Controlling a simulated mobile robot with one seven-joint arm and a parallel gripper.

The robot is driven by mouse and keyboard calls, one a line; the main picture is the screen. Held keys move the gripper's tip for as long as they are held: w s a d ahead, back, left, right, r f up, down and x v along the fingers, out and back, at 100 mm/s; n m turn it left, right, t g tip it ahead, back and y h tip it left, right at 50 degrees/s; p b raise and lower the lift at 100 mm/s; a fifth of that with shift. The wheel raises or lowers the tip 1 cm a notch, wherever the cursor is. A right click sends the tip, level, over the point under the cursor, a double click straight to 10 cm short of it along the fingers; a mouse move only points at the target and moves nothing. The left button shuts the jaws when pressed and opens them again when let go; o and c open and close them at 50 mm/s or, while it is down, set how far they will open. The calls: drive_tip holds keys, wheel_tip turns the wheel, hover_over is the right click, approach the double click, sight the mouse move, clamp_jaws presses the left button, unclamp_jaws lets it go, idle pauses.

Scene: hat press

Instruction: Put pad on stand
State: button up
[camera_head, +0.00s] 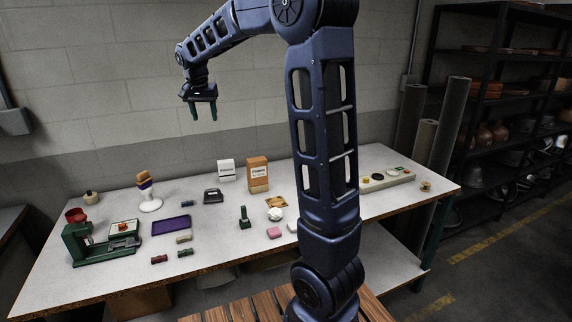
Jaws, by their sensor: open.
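My gripper (204,113) hangs open and empty, fingers down, high above the back of the table and well clear of everything on it. A small dark green upright holder (244,218) stands left of the pink block. I cannot tell for certain which thing is the pad.
A green press (80,245), a red cup (75,215) and a purple tray (171,226) are at the table's left. Several small blocks lie near the tray. Boxes (258,174) stand at the back. My arm hides part of the right side. The front middle of the table (225,250) is clear.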

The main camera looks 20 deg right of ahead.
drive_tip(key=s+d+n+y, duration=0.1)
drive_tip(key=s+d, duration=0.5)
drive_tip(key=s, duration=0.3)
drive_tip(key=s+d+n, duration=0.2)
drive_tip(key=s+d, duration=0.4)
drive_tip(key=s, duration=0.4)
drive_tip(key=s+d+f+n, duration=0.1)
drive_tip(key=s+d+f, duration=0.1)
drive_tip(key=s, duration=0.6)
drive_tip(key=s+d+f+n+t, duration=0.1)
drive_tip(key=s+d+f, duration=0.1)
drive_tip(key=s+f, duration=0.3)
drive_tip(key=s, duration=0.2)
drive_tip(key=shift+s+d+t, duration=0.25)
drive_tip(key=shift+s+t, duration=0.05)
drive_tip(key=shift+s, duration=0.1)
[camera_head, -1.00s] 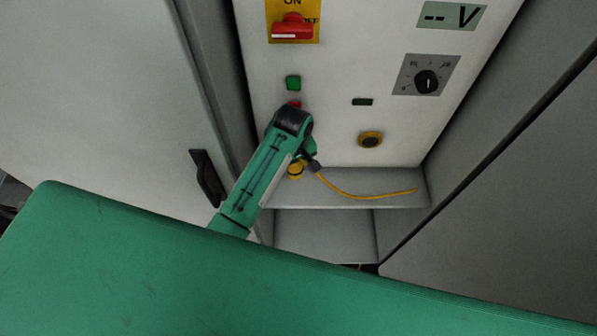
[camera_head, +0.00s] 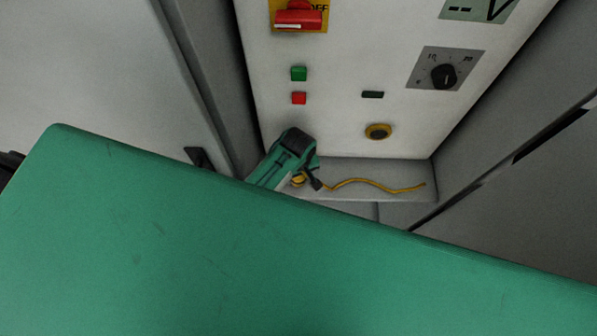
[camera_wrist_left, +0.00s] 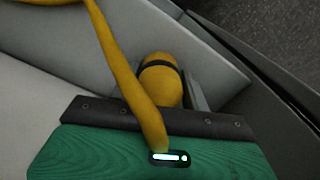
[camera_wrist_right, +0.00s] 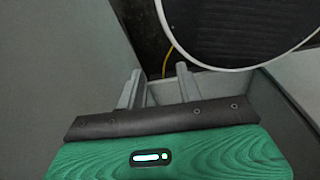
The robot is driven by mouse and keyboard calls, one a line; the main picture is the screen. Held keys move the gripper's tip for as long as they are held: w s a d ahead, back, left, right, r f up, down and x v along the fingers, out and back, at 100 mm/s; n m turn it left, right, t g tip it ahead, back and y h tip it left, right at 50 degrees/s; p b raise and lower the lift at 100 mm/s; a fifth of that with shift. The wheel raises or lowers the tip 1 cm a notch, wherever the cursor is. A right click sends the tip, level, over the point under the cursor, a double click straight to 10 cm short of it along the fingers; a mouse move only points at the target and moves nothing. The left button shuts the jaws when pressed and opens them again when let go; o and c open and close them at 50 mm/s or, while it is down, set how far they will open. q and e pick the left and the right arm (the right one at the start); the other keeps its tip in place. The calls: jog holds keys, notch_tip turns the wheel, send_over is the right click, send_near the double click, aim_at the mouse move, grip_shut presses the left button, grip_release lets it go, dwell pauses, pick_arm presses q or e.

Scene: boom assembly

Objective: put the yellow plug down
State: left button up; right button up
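The yellow plug (camera_head: 298,180) is at the left end of the grey shelf below the control panel, at the fingers of my left gripper (camera_head: 308,183). In the left wrist view, the plug (camera_wrist_left: 160,82) is a rounded yellow body with a black band. It sits between the fingers, one grey finger close against its right side. The yellow cable crosses in front and hides much of the other finger. I cannot tell whether the plug touches the shelf. My right gripper (camera_wrist_right: 158,88) shows only in its wrist view, fingers apart with nothing between them.
The yellow cable (camera_head: 365,182) runs right along the shelf (camera_head: 400,168). A yellow-ringed round socket (camera_head: 378,132), red button (camera_head: 299,98), green button (camera_head: 299,73) and dial (camera_head: 444,76) are on the panel. A large green surface fills the foreground. A round-edged dark object (camera_wrist_right: 235,30) is near my right gripper.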

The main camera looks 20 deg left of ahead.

§

Leave every image out, and retype the material exactly.

## Problem solution
Controlling a simulated mobile robot with one seven-joint arm and a parallel gripper.

The robot is driven by mouse and keyboard calls, one a line; the main picture is the screen. Held keys move the gripper's tip for as long as they are held: w s a d ahead, back, left, right, r f up, down and x v along the fingers, out and back, at 100 mm/s; n m turn it left, right, t g tip it ahead, back and y h tip it left, right at 50 degrees/s; p b raise and lower the lift at 100 mm/s; a fifth of that with shift. The wheel raises or lowers the tip 1 cm a notch, wherever the cursor is. A right click sends the tip, level, over the point under the cursor, a double click straight to 10 cm short of it along the fingers; a mouse move only points at the target and moves nothing. The left button shuts the jaws when pressed and opens them again when let go; o and c open and close them at 50 mm/s or, while it is down, set how far they will open. The calls: drive_tip holds keys, wheel_tip turns the wheel, hover_over is the right click, approach the double click, sight the mouse move, clamp_jaws presses the left button, unclamp_jaws lets it go, idle pauses.

Scene: hat press

Instruction: Put pad on stand
State: button up
[camera_head, +0.00s] 
Jaws, by their sensor: open.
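My gripper (204,113) hangs open and empty, fingers down, high above the back of the table and well clear of everything on it. A small dark green upright holder (244,218) stands left of the pink block. I cannot tell for certain which thing is the pad.
A green press (80,245), a red cup (75,215) and a purple tray (171,226) are at the table's left. Several small blocks lie near the tray. Boxes (258,174) stand at the back. My arm hides part of the right side. The front middle of the table (225,250) is clear.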

The main camera looks 20 deg right of ahead.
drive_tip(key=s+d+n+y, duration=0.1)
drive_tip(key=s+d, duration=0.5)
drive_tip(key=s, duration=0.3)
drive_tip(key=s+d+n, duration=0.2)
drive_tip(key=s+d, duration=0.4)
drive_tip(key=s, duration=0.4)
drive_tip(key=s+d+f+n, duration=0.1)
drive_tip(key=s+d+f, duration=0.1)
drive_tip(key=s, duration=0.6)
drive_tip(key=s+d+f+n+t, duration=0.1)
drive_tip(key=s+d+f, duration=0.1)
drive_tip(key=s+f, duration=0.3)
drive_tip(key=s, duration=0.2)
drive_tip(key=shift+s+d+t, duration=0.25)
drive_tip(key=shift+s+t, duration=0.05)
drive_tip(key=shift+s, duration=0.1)
[camera_head, -1.00s] 
[camera_head, +0.00s] 
[camera_wrist_left, +0.00s] 
[camera_wrist_right, +0.00s] 
The robot is driven by mouse and keyboard calls, one a line; the main picture is the screen. Held keys move the gripper's tip for as long as they are held: w s a d ahead, back, left, right, r f up, down and x v along the fingers, out and back, at 100 mm/s; n m turn it left, right, t g tip it ahead, back and y h tip it left, right at 50 degrees/s; p b raise and lower the lift at 100 mm/s; a fifth of that with shift. The wheel raises or lowers the tip 1 cm a notch, wherever the cursor is. A right click sends the tip, level, over the point under the cursor, a double click straight to 10 cm short of it along the fingers; a mouse move only points at the target and moves nothing. The left button shuts the jaws when pressed and opens them again when let go; o and c open and close them at 50 mm/s or, while it is down, set how far they will open. q and e pick the left and the right arm (the right one at the start); the other keeps its tip in place. The calls: jog holds keys, notch_tip turns the wheel, send_over is the right click, send_near the double click, aim_at the mouse move, grip_shut presses the left button, grip_release lets it go, dwell pauses, pick_arm presses q or e.

Scene: boom assembly

Objective: put the yellow plug down
State: left button up; right button up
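The yellow plug (camera_head: 298,180) is at the left end of the grey shelf below the control panel, at the fingers of my left gripper (camera_head: 308,183). In the left wrist view, the plug (camera_wrist_left: 160,82) is a rounded yellow body with a black band. It sits between the fingers, one grey finger close against its right side. The yellow cable crosses in front and hides much of the other finger. I cannot tell whether the plug touches the shelf. My right gripper (camera_wrist_right: 158,88) shows only in its wrist view, fingers apart with nothing between them.
The yellow cable (camera_head: 365,182) runs right along the shelf (camera_head: 400,168). A yellow-ringed round socket (camera_head: 378,132), red button (camera_head: 299,98), green button (camera_head: 299,73) and dial (camera_head: 444,76) are on the panel. A large green surface fills the foreground. A round-edged dark object (camera_wrist_right: 235,30) is near my right gripper.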

The main camera looks 20 deg left of ahead.

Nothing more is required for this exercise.